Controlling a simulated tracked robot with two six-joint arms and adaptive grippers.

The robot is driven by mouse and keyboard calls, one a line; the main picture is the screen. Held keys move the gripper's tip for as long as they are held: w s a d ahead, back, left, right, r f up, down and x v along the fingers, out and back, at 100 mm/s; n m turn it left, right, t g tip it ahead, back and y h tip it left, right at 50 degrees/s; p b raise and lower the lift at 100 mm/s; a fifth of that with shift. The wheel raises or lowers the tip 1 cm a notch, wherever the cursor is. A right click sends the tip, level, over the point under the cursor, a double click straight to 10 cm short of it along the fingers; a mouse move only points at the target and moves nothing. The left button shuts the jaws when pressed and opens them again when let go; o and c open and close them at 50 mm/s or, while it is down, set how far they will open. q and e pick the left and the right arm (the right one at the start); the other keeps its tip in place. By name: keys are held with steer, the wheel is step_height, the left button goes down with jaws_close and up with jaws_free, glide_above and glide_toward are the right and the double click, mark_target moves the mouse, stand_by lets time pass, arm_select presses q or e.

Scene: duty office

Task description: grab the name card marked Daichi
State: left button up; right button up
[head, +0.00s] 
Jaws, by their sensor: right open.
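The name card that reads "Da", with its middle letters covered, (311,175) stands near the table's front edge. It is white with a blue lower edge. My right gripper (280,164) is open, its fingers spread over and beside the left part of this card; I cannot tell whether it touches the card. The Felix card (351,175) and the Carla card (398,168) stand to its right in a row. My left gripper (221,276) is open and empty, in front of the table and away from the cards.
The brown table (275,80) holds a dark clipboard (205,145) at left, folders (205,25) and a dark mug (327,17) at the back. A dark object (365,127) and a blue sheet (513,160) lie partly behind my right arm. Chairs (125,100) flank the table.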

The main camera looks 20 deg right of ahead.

□ □ □

* _Short task_:
In the material above, locate the line containing "Task description: grab" and the line containing "[head, +0.00s]". Transcribe exactly those two lines and every line between them, and nothing more.

* _Written answer_:
Task description: grab the name card marked Daichi
State: left button up; right button up
[head, +0.00s] 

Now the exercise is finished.